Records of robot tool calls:

────────────────

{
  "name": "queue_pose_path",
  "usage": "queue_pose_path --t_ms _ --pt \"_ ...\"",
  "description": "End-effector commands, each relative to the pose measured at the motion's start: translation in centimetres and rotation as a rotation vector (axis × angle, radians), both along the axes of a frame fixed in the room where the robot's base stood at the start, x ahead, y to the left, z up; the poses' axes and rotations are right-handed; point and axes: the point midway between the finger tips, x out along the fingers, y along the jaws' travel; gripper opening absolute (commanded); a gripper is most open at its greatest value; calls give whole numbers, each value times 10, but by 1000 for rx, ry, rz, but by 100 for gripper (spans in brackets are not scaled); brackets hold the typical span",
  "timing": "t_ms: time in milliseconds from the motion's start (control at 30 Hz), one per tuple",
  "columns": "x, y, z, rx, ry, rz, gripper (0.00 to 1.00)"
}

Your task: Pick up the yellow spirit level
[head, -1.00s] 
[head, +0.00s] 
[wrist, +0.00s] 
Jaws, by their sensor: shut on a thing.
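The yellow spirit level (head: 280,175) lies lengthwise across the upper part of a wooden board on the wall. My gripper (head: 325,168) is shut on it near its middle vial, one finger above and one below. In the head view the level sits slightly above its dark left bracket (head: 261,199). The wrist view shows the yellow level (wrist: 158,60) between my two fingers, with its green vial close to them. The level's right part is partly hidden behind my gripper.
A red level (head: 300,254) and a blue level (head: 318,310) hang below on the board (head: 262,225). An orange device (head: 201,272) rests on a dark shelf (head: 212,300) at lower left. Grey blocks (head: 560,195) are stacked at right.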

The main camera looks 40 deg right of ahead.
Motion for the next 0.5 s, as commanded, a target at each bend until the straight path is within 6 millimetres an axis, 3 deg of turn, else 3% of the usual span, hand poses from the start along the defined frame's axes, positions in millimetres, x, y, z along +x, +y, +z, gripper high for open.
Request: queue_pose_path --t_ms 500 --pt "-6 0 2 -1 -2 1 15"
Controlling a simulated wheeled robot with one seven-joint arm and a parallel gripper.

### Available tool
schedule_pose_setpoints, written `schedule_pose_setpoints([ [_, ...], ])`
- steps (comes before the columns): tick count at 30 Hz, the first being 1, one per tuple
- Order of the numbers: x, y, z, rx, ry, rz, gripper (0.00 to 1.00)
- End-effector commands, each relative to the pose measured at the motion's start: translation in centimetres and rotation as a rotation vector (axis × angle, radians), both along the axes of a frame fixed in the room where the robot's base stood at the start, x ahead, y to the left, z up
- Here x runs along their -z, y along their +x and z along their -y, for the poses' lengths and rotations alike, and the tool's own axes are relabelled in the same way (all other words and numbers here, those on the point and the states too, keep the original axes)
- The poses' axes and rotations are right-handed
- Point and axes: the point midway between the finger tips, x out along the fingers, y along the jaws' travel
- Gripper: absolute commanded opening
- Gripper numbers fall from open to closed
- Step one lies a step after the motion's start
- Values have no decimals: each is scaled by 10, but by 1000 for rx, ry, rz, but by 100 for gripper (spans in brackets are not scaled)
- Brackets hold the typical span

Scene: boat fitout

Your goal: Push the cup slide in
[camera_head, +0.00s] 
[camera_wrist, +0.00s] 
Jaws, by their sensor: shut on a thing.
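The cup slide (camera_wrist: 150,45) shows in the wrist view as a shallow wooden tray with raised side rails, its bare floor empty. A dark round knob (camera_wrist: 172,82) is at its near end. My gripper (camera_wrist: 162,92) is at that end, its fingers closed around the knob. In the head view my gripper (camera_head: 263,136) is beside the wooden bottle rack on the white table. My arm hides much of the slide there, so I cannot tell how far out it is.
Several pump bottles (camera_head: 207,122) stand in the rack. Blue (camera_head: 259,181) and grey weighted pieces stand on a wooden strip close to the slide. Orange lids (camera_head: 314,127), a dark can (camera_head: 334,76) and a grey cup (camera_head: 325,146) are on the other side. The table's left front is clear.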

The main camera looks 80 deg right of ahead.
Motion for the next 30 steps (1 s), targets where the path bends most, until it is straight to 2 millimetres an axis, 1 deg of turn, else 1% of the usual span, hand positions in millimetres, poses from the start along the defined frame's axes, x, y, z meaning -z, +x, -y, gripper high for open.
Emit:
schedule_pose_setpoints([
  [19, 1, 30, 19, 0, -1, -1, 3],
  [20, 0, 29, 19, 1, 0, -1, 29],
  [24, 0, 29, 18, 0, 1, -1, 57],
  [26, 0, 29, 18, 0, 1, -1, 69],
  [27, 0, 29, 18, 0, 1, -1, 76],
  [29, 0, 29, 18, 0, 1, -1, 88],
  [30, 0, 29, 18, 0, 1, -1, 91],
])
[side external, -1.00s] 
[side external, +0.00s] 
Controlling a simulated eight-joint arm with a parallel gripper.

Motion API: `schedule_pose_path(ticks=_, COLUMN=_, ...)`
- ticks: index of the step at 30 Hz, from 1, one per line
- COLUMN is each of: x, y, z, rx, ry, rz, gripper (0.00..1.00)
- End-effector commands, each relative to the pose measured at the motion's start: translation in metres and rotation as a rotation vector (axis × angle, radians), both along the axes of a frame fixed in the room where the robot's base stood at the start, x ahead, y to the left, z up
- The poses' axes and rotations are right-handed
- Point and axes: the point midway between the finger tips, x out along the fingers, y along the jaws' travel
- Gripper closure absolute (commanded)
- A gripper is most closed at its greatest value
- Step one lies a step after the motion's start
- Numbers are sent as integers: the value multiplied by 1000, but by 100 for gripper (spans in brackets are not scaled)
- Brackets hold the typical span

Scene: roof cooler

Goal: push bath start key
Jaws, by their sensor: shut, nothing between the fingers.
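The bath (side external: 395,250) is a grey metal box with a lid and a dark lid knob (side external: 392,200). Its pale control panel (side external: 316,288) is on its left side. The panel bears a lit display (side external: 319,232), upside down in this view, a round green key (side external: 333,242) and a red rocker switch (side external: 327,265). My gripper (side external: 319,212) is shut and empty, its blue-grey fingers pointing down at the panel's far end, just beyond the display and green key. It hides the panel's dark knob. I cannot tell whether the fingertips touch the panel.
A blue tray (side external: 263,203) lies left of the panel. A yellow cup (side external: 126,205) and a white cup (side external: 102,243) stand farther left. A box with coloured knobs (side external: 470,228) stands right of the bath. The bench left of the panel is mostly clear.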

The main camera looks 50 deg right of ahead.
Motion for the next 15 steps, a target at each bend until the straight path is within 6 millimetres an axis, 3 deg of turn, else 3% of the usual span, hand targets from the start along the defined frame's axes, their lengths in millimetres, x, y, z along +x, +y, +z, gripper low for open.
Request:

────────────────

Tally up the lines in the preceding listing that contain the string "Controlling". Respond with the number and nothing else.

2